----- EXERCISE MATERIAL -----
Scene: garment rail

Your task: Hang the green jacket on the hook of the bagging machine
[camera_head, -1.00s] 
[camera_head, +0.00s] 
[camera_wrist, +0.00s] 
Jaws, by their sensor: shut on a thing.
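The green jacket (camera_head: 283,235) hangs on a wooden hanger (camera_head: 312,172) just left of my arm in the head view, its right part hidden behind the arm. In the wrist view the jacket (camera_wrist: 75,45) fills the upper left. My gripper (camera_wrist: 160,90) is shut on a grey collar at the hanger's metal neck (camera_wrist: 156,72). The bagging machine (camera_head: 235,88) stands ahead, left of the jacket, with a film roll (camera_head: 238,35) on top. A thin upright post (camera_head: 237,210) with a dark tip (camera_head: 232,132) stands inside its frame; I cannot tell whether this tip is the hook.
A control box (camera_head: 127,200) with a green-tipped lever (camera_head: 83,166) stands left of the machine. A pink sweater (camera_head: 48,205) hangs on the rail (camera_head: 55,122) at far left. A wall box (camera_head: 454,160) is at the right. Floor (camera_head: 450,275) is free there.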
-----
----- EXERCISE MATERIAL -----
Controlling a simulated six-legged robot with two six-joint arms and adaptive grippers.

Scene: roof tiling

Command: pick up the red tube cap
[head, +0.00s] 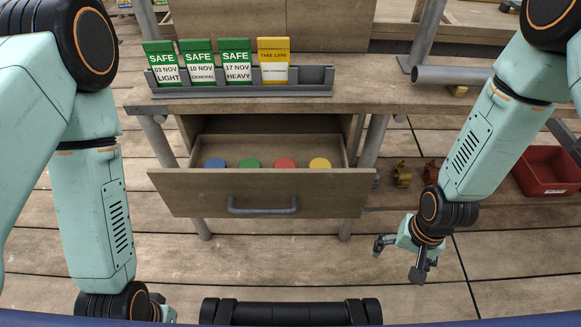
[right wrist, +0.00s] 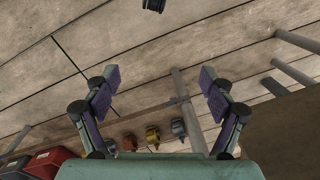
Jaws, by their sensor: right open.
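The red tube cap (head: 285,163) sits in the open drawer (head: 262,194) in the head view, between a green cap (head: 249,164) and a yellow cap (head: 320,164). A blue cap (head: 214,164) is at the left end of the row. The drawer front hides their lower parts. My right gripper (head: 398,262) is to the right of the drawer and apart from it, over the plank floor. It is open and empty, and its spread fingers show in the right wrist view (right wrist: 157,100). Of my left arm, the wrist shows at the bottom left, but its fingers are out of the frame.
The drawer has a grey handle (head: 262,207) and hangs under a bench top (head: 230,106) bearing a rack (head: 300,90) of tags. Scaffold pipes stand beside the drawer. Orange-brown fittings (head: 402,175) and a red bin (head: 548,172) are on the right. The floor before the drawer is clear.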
-----
TO DO: Tally the lines in these entries that have the string "Scene" in them, then answer with the count and nothing else.

SOLUTION FOR THIS PROBLEM: 2